What is required: Repeat exactly, and only, the lines below starting at the line that contains "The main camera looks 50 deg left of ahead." and ending at the line that contains "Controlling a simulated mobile", inclusive of both.

Extracted data:
+++
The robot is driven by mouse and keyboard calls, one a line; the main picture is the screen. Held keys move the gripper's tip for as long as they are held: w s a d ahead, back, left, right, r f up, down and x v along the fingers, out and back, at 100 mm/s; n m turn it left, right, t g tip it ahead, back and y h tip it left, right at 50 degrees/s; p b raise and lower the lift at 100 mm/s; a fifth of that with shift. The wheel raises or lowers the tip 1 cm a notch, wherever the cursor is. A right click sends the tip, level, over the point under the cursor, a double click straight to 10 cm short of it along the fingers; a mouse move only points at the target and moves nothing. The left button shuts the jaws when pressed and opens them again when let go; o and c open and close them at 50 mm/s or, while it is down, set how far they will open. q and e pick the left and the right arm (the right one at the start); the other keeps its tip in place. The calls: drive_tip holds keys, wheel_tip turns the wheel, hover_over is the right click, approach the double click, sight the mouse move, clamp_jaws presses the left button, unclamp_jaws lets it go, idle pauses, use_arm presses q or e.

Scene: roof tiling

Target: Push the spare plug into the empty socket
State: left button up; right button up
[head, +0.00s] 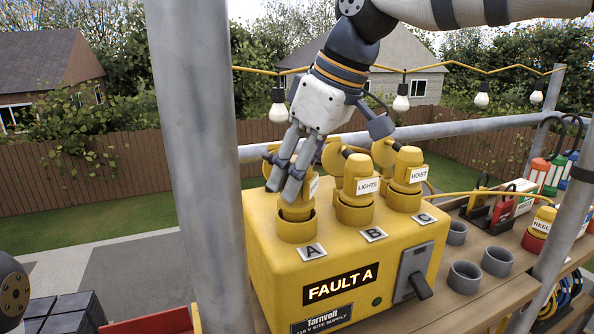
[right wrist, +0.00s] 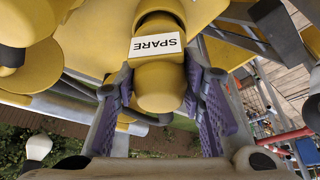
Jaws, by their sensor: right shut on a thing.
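The yellow spare plug (right wrist: 158,88), labelled SPARE, sits between the two fingers of my right gripper (head: 290,188). The gripper is shut on it, and its fingers (right wrist: 155,105) lie on both sides of the plug in the right wrist view. In the head view the plug's lower end (head: 297,208) is at the mouth of socket A (head: 298,229), the leftmost on the yellow supply box (head: 265,265). The fingers hide much of the plug, and I cannot tell how deep it sits. My left gripper is not in view.
The LIGHTS plug (head: 360,175) stands in socket B and the HOIST plug (head: 406,170) in socket C. A switch lever (head: 420,286) is on the box front. Grey cups (head: 464,277) and a REEL plug (head: 540,222) are at right. A scaffold pole (head: 195,150) rises at left.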

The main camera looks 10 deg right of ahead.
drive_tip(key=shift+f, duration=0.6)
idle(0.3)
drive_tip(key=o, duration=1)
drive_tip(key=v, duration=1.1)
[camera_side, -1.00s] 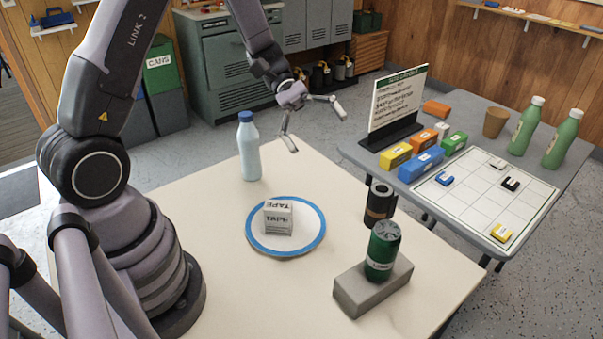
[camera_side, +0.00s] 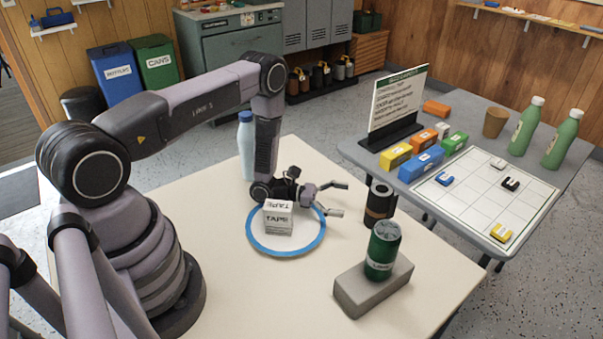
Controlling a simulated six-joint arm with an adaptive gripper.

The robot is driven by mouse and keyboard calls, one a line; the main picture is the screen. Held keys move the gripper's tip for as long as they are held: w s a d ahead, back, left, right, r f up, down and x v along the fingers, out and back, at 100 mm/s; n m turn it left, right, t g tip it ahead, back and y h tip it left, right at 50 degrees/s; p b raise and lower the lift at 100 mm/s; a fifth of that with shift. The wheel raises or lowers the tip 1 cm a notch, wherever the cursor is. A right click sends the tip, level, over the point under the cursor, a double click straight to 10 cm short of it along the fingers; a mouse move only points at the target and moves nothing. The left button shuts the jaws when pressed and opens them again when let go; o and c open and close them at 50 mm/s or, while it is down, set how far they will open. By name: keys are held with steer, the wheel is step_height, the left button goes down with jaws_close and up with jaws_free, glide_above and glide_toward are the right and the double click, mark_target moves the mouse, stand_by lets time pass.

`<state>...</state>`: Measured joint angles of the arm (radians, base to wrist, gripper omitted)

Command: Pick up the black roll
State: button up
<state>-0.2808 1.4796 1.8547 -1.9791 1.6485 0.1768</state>
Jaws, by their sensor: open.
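The black roll (camera_side: 379,204) stands upright near the right edge of the cream table, with a brownish band around it. My gripper (camera_side: 342,199) is low over the table, just left of the roll, its two fingers spread and pointing right toward it. The fingers are open with nothing between them. The fingertips are close to the roll; I cannot tell whether they touch it.
A tape box (camera_side: 278,218) sits on a blue-rimmed plate (camera_side: 285,252) below my wrist. A green can (camera_side: 382,250) stands on a grey block (camera_side: 352,291) in front of the roll. A bottle (camera_side: 246,150) stands behind my arm. A grey table (camera_side: 560,180) adjoins at right.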

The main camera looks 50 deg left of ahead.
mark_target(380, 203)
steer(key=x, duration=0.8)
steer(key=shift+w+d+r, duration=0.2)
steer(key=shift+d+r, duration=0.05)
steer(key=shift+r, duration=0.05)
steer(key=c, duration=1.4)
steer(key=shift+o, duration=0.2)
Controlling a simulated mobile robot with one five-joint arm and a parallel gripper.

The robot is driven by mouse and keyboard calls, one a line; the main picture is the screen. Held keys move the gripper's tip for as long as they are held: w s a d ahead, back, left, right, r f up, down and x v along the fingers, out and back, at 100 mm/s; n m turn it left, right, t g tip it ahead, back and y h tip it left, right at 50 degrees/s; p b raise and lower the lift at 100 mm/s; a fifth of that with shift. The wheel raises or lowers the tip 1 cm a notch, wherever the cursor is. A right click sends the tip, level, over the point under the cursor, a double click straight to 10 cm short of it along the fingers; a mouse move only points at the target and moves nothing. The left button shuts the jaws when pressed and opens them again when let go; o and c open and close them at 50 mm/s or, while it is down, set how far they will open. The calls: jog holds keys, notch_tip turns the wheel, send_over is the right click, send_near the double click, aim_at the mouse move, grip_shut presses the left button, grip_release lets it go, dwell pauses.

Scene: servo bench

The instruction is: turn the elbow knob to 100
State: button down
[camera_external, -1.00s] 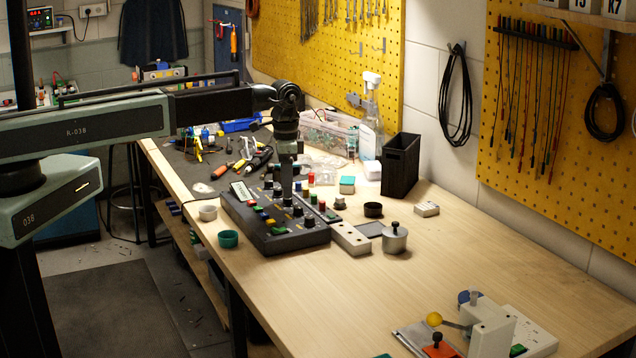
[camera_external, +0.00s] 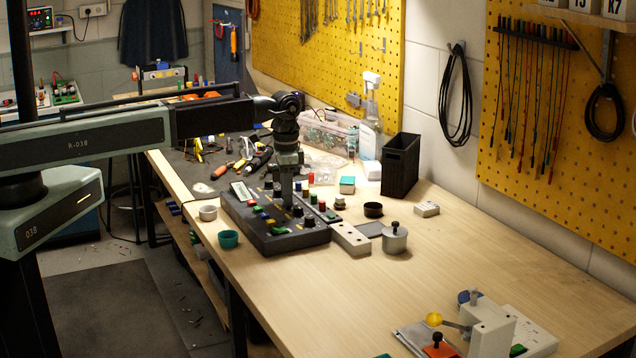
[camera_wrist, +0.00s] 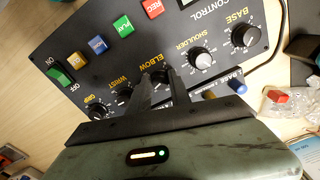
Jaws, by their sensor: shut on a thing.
+++
Exercise answer:
The main camera looks 50 deg left of ahead.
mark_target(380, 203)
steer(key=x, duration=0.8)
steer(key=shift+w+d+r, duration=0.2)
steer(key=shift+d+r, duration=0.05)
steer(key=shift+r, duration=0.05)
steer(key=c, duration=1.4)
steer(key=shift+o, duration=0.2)
Controlling a simulated mobile robot with one five-joint arm and a parallel gripper.

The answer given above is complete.